Personal Balance Sheet Calculator
List your assets and liabilities to calculate your net worth, debt-to-asset ratio, and liquidity ratio. Compare your financial position to the US median by age group, based on Federal Reserve Survey of Consumer Finances (SCF 2022) data.
What Is a Personal Balance Sheet?
A personal balance sheet is a financial snapshot that lists everything you own (assets) against everything you owe (liabilities) at a single point in time. The difference between total assets and total liabilities is your net worth. According to the Federal Reserve's Survey of Consumer Finances (SCF 2022), the median American household net worth is $192,900, though this varies dramatically by age.
Building a personal balance sheet is the first step in any financial plan. It gives you a clear picture of where you stand financially, whether you are building wealth or accumulating debt. Financial advisors recommend updating your balance sheet at least quarterly to track progress toward your goals.
Assets vs Liabilities — Understanding Your Financial Position
Assets are categorized by liquidity. Liquid assets (checking, savings, money market accounts) can be accessed immediately and form your emergency fund.
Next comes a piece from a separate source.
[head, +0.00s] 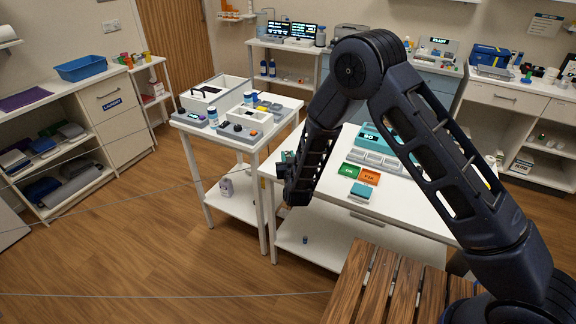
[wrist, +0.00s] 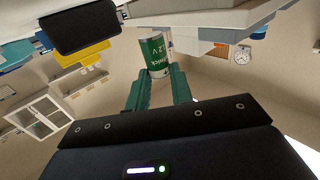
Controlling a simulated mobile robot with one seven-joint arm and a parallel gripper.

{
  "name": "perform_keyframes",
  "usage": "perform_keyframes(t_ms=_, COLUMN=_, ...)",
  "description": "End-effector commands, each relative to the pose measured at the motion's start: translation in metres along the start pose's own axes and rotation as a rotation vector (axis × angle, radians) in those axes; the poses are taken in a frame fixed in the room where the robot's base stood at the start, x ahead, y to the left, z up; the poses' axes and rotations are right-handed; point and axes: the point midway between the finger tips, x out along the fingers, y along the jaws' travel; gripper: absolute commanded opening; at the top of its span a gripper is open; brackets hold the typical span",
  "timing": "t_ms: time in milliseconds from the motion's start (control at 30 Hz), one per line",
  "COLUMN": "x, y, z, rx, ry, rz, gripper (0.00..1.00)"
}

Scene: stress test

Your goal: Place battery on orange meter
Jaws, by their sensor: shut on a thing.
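My gripper (wrist: 157,78) is shut on a green and white battery (wrist: 155,56) marked 1.2 V. The battery sticks out past the green fingertips in the wrist view. In the head view my gripper (head: 287,158) hangs at the left end of the white table (head: 331,211), and I cannot make out the battery there. No orange meter is clearly identifiable.
A white cart (head: 237,148) with trays and bottles stands just left of my gripper. A teal block (head: 363,190) and grey trays (head: 375,160) are on the white table. A wooden slatted surface (head: 375,285) is in front. The floor at left is clear.

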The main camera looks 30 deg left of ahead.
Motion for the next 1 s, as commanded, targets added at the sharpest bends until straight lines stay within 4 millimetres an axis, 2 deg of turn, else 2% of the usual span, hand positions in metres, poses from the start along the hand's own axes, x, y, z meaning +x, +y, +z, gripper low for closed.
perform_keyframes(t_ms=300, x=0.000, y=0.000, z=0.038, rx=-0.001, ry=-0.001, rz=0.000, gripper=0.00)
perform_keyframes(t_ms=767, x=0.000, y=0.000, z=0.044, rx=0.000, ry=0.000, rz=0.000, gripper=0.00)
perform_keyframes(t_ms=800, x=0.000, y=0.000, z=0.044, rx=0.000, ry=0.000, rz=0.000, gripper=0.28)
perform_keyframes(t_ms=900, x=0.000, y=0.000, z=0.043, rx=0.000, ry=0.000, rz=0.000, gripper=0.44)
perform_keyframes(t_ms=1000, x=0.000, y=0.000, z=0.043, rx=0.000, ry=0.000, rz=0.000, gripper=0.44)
Investment assets (brokerage accounts, retirement funds, HSAs) grow over time but may have withdrawal restrictions or penalties. Property assets (real estate, vehicles) are illiquid and their values fluctuate with market conditions.
Not all debt is created equal. Mortgage debt and student loans are often considered "good debt" because they finance appreciating assets or increase earning potential. Credit card balances and personal loans carry high interest rates and are classified as "bad debt" that erodes wealth. Your debt-to-asset ratio reveals how much of your wealth is financed by borrowing — a ratio above 50% signals financial vulnerability.
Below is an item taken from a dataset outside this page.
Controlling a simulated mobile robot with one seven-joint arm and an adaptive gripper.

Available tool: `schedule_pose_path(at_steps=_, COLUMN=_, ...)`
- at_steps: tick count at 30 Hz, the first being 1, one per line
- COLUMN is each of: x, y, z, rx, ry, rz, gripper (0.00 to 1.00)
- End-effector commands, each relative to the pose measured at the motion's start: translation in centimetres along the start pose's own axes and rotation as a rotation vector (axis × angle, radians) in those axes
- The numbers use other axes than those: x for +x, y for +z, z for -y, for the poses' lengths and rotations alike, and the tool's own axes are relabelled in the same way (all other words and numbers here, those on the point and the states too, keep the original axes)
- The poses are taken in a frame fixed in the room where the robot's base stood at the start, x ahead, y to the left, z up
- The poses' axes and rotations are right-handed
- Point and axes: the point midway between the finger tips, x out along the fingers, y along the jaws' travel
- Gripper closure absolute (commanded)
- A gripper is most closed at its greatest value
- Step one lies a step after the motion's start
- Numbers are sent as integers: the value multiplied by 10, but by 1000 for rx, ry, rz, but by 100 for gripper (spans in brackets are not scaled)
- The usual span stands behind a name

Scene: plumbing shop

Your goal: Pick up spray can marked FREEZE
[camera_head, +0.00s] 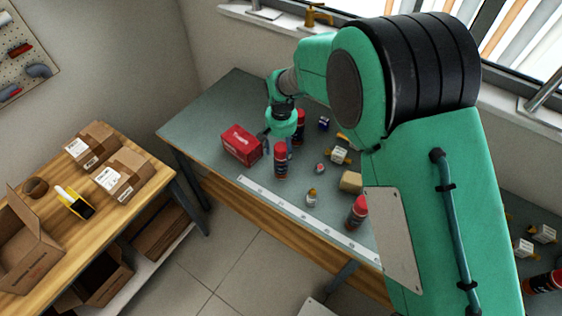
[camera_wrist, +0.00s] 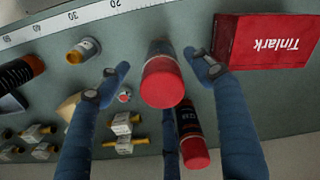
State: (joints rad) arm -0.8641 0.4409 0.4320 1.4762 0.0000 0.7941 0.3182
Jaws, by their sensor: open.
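A spray can with a red cap (camera_wrist: 163,82) stands between the fingers of my gripper (camera_wrist: 158,72) in the wrist view; its label is hidden there. The same can (camera_head: 281,162) shows in the head view, under my gripper (camera_head: 280,145), upright near the bench's front. My gripper is open, one finger on either side of the can, with gaps visible in the wrist view. A second red-capped can (camera_wrist: 192,136) stands behind, also seen in the head view (camera_head: 300,122). I cannot read FREEZE on any can.
A red Tinlark box (camera_head: 241,145) sits close beside the can. Another red-capped can (camera_head: 357,211), a small bottle (camera_head: 312,197), a cardboard block (camera_head: 350,182) and brass-ended valves (camera_head: 340,152) stand to the right. A ruler strip (camera_head: 300,215) lies along the bench's front edge.

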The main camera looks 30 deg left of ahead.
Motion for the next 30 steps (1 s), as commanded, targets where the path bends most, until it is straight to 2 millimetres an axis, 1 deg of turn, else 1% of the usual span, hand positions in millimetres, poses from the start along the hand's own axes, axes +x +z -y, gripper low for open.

Key Financial Ratios From Your Balance Sheet
The debt-to-asset ratio divides total liabilities by total assets. A ratio below 36% is considered healthy by most lenders and financial planners. Above 50% indicates that more than half your assets are offset by debt. The liquidity ratio measures how many months of expenses your liquid assets can cover. Financial experts recommend maintaining at least 3-6 months of living expenses in liquid form — an emergency fund benchmark endorsed by the CFPB (Consumer Financial Protection Bureau).
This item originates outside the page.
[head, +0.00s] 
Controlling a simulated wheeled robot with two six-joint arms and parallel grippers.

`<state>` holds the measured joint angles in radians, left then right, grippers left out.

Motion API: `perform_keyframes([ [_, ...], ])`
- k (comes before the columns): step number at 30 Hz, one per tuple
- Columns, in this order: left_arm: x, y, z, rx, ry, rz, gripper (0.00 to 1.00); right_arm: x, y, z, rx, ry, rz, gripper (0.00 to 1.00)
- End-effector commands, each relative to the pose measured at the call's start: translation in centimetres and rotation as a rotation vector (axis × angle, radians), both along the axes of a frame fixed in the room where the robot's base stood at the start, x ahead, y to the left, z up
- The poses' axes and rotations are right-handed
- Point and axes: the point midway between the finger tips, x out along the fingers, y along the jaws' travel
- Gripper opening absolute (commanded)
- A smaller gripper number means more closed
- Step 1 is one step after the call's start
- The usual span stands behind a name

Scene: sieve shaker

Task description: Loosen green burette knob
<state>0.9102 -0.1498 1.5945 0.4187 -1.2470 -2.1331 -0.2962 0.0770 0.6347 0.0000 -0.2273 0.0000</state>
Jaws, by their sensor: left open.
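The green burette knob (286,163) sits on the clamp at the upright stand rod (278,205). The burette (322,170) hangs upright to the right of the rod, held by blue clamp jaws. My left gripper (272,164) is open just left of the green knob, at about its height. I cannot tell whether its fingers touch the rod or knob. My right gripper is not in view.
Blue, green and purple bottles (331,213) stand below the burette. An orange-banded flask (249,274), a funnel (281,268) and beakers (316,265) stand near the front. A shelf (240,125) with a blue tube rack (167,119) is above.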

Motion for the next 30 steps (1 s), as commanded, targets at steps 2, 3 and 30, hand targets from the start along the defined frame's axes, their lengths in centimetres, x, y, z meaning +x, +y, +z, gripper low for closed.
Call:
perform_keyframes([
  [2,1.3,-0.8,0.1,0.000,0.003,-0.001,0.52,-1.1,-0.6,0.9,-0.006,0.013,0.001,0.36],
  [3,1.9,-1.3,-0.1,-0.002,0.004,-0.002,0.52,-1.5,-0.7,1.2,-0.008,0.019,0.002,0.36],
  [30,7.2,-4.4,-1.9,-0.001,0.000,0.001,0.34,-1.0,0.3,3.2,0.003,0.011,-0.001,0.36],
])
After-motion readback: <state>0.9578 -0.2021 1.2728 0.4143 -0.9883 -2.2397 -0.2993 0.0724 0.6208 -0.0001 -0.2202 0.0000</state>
Tracking these ratios over time is more valuable than any single snapshot. A declining debt-to-asset ratio and a rising liquidity ratio together indicate strong financial health improvements, even if your total net worth has not changed dramatically.
How Often Should You Update Your Balance Sheet?
Financial planning best practices recommend updating your personal balance sheet quarterly — once every three months. However, you should also update it after any major financial event: buying or selling a home, receiving an inheritance, paying off a large debt, or changing jobs. Annual updates are the absolute minimum.
Consistent tracking reveals trends that a single snapshot cannot. You might discover that your net worth grows fastest when you focus on paying down high-interest debt rather than accumulating new assets. This calculator saves your inputs automatically, making quarterly updates quick and painless. Set a calendar reminder for the first day of each quarter to rebuild your balance sheet and measure your progress.